Before the Cross, we see Jesus preaching about the “gospel of the kingdom.” After the Cross, we nearly always see the word “gospel” referring to the righteousness and eternal life which Christ has won for sinners through his death on the Cross. Regardless, the mention of the gospel is always associated with Jesus himself. As
D. A. Carson said in a 2012 sermon on 1 Corinthians 15, the gospel is “intrinsically Christological.”
Therefore, when we talk about the Gospel with our students, it always needs to point back to Jesus. To say, “God loves you,” is in synch with the gospel, but it’s not as accurate as saying, “God loves you through Christ.” I stress this, not as a matter of theological hair-splitting (although doctrinal precision has value), but because connecting the gospel to Christ makes the concept more concrete for students. So many of the benefits of the gospel are abstract concepts. Jesus and the Cross are concrete images that help students internalize the immense love God has for them through Christ.
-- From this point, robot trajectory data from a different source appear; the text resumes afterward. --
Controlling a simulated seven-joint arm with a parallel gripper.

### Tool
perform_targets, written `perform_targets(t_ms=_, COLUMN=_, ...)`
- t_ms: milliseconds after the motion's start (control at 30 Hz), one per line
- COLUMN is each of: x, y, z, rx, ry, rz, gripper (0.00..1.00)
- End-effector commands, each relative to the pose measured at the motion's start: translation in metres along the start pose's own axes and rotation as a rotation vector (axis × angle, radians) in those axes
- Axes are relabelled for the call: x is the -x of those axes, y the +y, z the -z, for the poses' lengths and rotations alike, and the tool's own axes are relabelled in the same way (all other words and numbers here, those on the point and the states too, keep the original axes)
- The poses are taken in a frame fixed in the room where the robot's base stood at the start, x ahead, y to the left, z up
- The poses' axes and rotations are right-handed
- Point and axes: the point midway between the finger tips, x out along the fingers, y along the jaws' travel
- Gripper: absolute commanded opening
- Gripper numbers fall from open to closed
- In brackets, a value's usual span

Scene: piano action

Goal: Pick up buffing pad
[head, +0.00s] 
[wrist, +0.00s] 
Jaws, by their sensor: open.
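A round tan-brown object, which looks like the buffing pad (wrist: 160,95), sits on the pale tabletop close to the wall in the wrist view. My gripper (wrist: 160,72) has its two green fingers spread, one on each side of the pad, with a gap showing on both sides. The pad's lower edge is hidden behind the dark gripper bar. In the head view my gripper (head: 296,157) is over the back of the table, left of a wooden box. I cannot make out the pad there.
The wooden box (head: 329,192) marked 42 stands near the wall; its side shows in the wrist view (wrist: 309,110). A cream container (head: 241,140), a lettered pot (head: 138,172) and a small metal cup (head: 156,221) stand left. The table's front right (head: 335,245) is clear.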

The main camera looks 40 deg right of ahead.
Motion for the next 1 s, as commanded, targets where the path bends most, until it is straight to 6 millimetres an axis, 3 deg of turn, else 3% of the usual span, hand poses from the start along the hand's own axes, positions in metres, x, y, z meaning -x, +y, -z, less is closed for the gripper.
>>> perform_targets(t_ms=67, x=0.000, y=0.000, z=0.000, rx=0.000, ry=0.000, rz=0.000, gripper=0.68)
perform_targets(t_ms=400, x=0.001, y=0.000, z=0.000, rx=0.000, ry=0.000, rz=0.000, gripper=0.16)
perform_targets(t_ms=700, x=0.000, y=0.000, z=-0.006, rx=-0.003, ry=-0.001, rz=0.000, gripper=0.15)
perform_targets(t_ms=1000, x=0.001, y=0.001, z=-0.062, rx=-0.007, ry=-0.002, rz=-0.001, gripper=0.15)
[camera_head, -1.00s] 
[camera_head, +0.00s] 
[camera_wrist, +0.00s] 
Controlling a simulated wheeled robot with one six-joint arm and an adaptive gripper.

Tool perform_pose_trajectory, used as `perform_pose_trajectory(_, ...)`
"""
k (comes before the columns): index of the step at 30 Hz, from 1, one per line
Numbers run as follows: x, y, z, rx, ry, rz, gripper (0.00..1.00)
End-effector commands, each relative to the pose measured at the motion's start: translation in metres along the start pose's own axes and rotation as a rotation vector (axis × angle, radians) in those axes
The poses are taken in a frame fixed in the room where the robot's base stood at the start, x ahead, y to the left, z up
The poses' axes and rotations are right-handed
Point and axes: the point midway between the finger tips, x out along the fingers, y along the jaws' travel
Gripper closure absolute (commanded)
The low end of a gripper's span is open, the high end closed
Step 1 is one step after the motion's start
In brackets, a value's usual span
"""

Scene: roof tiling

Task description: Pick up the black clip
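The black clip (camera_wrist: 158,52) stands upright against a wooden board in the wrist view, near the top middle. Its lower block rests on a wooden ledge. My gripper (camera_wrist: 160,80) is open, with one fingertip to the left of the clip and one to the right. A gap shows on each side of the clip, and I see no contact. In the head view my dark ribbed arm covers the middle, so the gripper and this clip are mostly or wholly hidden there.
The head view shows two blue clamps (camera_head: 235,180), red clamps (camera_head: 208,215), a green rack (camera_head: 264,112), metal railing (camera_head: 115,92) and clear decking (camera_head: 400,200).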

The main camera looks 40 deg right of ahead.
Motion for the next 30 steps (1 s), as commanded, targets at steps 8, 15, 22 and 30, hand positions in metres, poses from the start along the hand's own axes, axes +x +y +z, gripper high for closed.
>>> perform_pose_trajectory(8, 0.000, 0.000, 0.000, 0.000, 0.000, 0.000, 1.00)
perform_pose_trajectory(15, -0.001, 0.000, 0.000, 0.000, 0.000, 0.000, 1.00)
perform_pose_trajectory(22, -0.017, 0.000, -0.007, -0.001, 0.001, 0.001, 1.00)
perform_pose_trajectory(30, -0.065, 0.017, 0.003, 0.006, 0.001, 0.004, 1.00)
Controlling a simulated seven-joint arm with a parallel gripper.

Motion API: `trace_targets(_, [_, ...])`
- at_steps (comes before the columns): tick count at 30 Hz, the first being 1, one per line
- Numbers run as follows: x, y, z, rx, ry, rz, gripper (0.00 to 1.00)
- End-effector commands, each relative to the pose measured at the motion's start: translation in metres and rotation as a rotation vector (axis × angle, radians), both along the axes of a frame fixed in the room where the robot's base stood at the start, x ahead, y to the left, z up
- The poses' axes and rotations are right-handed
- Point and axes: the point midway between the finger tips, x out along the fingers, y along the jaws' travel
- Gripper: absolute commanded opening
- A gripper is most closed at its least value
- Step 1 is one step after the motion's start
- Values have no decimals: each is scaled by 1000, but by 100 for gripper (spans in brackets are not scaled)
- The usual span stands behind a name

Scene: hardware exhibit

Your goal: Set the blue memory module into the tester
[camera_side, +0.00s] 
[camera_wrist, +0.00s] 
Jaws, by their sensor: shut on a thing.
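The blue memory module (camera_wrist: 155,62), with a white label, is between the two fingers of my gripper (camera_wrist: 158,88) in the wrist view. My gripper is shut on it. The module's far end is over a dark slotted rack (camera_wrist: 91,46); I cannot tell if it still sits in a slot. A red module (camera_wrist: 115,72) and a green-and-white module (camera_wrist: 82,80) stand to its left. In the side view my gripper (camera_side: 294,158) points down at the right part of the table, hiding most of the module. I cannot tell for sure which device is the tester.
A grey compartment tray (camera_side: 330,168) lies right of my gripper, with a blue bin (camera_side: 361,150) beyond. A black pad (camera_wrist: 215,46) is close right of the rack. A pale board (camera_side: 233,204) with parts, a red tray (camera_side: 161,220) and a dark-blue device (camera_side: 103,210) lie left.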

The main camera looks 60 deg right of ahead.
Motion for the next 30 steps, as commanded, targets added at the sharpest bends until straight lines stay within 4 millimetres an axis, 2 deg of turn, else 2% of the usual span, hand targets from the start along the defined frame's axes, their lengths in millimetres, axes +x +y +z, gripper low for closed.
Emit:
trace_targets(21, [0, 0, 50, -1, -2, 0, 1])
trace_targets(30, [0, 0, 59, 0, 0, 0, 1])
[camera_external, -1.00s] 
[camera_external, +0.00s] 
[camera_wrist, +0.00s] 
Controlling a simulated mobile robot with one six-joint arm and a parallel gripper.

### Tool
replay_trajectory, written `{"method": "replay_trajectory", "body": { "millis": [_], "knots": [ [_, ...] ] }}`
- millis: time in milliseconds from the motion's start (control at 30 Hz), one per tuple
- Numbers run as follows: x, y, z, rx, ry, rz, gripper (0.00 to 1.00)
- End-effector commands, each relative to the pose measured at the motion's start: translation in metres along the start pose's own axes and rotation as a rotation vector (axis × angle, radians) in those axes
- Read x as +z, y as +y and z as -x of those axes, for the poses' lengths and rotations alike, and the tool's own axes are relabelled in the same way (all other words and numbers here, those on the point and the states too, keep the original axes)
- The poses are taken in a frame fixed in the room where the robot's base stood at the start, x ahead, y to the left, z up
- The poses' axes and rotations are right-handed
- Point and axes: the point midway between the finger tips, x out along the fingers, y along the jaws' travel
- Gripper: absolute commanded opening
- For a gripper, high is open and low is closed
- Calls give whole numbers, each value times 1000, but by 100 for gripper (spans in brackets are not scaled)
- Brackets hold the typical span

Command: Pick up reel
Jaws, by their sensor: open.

(4) A sticky gospel is comprehensive.
At times, Christians reduce the gospel to this: God saves people so they can go to heaven. Certainly, this is a great and wonderful aspect of the gospel, but many more complex and beautiful benefits flow from the gospel of Jesus Christ than this. Eternal life in heaven, the indwelling of the Holy Spirit, union with Christ, adoption, and sanctification are all benefits of Christ’s life, death, and resurrection here and now. Helping students have a fuller understanding of the implications of the gospel will give it more sticking power.
As we move forward in our calling to share the gospel to our students, our children, and all those whom God has placed in our lives, may we offer comfort, conviction, Christ, and a comprehensive illustration of all that comes with the salvation we’ve been freely given. And Lord…let it stick.